第9回 eスポーツにおける契約上の問題点(2)――eスポーツにおける選手契約

TMI総合法律事務所

弁護士 長 島 匡 克

 

  1. 第 1 回 eスポーツを巡るリーガル・トピックの検討の前提として
  2. 第 2 回 eスポーツと著作権(1)――ゲームの著作物性とプレイ動画
  3. 第 3 回 eスポーツと著作権(2)――eスポーツの周辺ビジネスとゲームの著作権
  4. 第 4 回 eスポーツと著作権(3)――eスポーツ選手と著作権
  5. 第 5 回 eスポーツとフェアプレイ(1)――ドーピング等
  6. 第 6 回 eスポーツとフェアプレイ(2)――チート行為と法律――著作権を中心に
  7. 第 7 回 eスポーツとフェアプレイ(3)――チート行為と法律――その他の法令や利用規約を巡る論点
  8. 第 8 回 eスポーツにおける契約上の問題点(1)――大会参加契約・スポンサー契約・未成年との契約
  9. 第 9 回 eスポーツにおける契約上の問題点(2)――eスポーツにおける選手契約
  10. 第10回 eスポーツに係るその他の問題(eスポーツとSDGs等)

 

1 eスポーツの選手契約

 eスポーツの選手契約は、実務上はまだ標準的なひな型はなく、既存の伝統的スポーツの契約書等を参考にしつつ、各チームの実情に合わせて作成されている状況である。eスポーツの選手契約においては、選手としての義務(契約上の業務の内容)、報酬、専属性の範囲、肖像権等の帰属、プレイ動画配信等によりチームと選手に生ずる収益の分配、契約期間等の規定等が定められることになる。チームがリーグに所属している場合は、所属リーグにおける選手肖像の利用や移籍[1]等のルールとの調整が必要であり、リーグ規約で定められているこれらに関する規定を履行できるように、内容を適切に定める必要がある。

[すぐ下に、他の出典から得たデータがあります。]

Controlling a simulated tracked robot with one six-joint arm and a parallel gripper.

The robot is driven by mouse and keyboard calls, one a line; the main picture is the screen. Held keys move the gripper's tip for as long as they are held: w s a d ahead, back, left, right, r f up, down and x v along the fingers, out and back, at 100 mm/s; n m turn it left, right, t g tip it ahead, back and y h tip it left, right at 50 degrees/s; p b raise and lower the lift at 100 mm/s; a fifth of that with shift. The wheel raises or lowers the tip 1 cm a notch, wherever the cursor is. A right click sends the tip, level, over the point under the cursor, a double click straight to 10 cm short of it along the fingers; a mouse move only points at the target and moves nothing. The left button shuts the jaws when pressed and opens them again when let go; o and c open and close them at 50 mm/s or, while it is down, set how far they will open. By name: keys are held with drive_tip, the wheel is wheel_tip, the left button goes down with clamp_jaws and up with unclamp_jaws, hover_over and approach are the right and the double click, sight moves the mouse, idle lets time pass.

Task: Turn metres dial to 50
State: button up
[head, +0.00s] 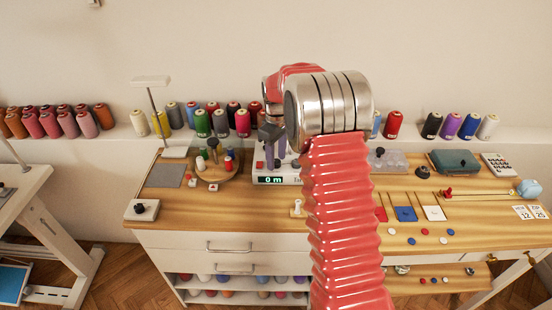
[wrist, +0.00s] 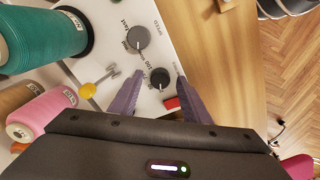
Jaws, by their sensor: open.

 eスポーツの特徴として、未成年を含む若い選手が多いこと、プレイ動画配信に関するチームとしての活動以外による収益が想定されること、ゲーミングハウスでの共同生活が行われる場合もあることなどが挙げられる。これらの点についても契約書に適切に落とし込むことのみならず、その契約内容を選手に説明し(未成年の選手の場合にはその親権者の同意を取得し)、理解してもらうことが、その予防の観点からも重要である。

 

2 eスポーツ選手契約の法的性質

 eスポーツの選手契約の法的性質は、実務上は業務委託契約という整理にて運用されているように思われる。もっともeスポーツ選手の法的地位は労働基準法上の労働者であり、eスポーツの選手契約は労働契約ではないか、という議論がある。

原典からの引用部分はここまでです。